Le poster téléchargeable et imprimable icihttps://t.co/0YKYqDARaK@davduf @recifs pic.twitter.com/ohK96pYmMG
La série de cartes qu'il donne à voir sur ce poster s'appuie sur le décompte réalisé par le journaliste indépendant David Dufresne, qui compile sur son fil Twitter les violences policières depuis le début du mouvement des Gilets jaunes (lire son témoignage). Des centaines de faits ont été ainsi répertoriés et recoupés, d’abord sur Twitter, puis regroupés et contextualisés dans une base de données associée à une visualisation publiée sur le site de Médiapart.

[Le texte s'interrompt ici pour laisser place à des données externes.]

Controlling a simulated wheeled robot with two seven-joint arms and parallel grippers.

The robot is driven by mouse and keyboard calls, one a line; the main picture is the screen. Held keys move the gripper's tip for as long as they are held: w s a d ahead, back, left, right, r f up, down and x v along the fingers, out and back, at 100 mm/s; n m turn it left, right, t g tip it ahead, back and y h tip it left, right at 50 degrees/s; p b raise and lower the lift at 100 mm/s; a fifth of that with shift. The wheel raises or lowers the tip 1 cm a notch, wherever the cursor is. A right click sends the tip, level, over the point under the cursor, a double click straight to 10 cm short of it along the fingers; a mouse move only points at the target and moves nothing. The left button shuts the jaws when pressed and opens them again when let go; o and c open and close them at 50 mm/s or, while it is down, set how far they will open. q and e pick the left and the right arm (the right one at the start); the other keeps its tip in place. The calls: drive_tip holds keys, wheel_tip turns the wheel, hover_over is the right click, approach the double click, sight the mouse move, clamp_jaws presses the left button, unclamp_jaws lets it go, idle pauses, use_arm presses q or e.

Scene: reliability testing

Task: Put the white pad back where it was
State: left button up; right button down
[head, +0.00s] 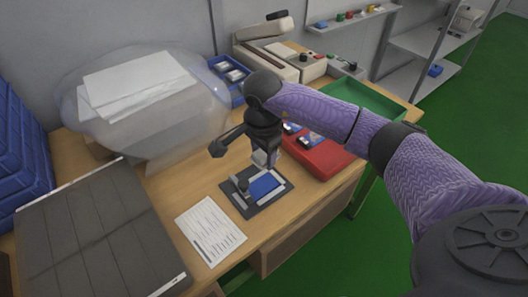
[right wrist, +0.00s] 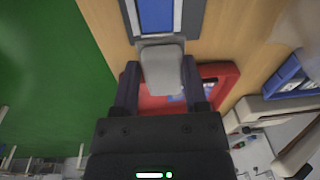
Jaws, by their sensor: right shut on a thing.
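My right gripper (head: 267,158) is shut on the white pad (right wrist: 163,72), a pale block with rounded edges held between its two fingers. In the head view the pad (head: 260,158) shows only partly below the gripper. It is just above or at the back edge of a dark plate (head: 284,190) that carries a blue block (head: 266,185) in a light frame. Whether the pad touches anything is not clear. The blue block (right wrist: 155,14) also shows at the top of the right wrist view, close to the pad. My left gripper is not in view.
A red tray (head: 325,165) with small blue-and-white items lies right of the plate. A green tray (head: 372,97), a blue bin (head: 238,94) and a beige machine (head: 270,58) stand behind. A printed sheet (head: 211,230) lies in front, and a clear bag (head: 195,135) is at left.

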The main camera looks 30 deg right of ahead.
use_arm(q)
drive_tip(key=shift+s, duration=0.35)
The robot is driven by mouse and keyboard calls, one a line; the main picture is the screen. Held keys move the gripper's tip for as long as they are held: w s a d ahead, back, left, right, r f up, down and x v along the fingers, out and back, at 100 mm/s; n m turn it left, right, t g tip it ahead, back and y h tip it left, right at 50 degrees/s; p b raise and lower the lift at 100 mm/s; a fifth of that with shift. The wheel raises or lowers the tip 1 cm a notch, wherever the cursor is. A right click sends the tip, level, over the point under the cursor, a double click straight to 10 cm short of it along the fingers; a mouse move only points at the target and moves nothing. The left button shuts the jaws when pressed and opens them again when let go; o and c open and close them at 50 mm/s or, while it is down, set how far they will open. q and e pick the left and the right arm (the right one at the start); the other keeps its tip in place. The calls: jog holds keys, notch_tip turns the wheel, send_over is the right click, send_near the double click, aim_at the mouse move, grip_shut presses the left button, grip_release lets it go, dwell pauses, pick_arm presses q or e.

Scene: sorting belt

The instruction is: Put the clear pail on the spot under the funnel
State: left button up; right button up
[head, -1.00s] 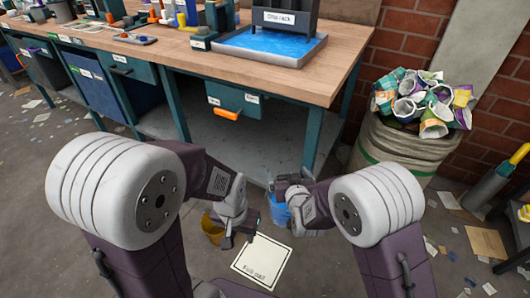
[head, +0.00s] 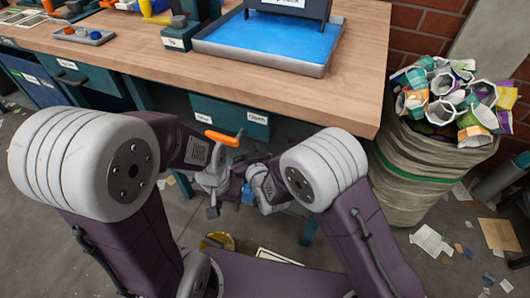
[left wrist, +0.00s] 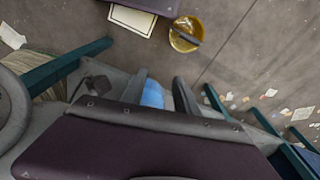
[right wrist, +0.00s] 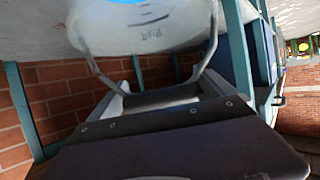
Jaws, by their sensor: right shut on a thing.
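A pale, see-through pail (right wrist: 150,38) with blue inside hangs by its wire handle at my right gripper (right wrist: 168,97), which is shut on the handle. In the head view only a bit of blue (head: 247,194) shows beside my right gripper (head: 262,178), below the bench drawer. My left gripper (head: 212,190) is just to its left; its fingers (left wrist: 160,92) stand apart, with blue visible beyond them. A white card with a dark border (head: 285,259) lies on the floor, mostly hidden by my body; it also shows in the left wrist view (left wrist: 133,19). I cannot make out a funnel.
A yellow bucket (head: 216,241) stands on the floor left of the card. The wooden bench (head: 150,62) with a blue-filled tray (head: 207,47) is ahead. A full sack (head: 425,165) stands at right.

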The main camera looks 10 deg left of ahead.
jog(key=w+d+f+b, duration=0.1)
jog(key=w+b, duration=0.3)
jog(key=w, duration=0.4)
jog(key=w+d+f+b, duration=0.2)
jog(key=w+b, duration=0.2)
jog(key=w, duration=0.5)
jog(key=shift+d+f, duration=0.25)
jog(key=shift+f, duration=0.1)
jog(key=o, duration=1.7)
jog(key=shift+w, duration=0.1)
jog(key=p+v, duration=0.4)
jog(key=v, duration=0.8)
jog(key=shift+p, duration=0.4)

Les chiffres, établis de manière indépendante, ne correspondent pas souvent à ceux donnés par le ministère. Philippe Rivière accompagne son poster qui a valeur d'affiche politique d'un long texte qui vient expliquer sa démarche :
"L’ampleur des chiffres décrit cette mobilisation inédite d’un mouvement social qui s’étend, de samedi en samedi, sur plus d’une vingtaine d’« Actes ». Le choix fait de recourir à une « collection de cartes » (small multiples) permet à la visualisation de tenir dans la durée. La méthode (qui n’est certes pas inédite), offre une vue à la fois synthétique et chronologique, qui ne s’englue pas dans l’accumulation de points dans les villes de Paris, Lyon, Bordeaux, Toulouse, Montpellier...On y remarque en particulier l’Acte IV, le 8 décembre 2018, qui a transformé les Champs-Élysées en champ de bataille. L’épisode a ébranlé le pouvoir, mais aussi provoqué une rupture traumatique pour nombre de participant·es dont c’était souvent la première manifestation. La carte correspondante indique bien l’augmentation impressionnante des signalements à Paris et alentours pour cette date. Mais on remarque sans peine que des dérives similaires ont eu lieu, ce même samedi, sur l’ensemble du territoire."
Pour réaliser la collection de cartes de la répression policière, Philippe Rivière a voulu une représentation "minimaliste, voire brutaliste par le choix du jaune sur fond noir (les couleurs les plus contrastées qui soient)". Il rappelle toutefois "le rôle d’outil" de cette carte. Sur le site, chaque petite carte conduit en effet à une page consacrée à l’Acte en question, avec une carte de plus grand format qui permet à chacun·e d’aller visualiser précisément ce qui s’est passé dans telle ou telle ville, à chaque stade. L’ensemble cartographique, tout comme les autres visualisations du projet, se met à jour de façon automatique au fur et à mesure que de nouveaux signalements sont ajoutés à la base de données".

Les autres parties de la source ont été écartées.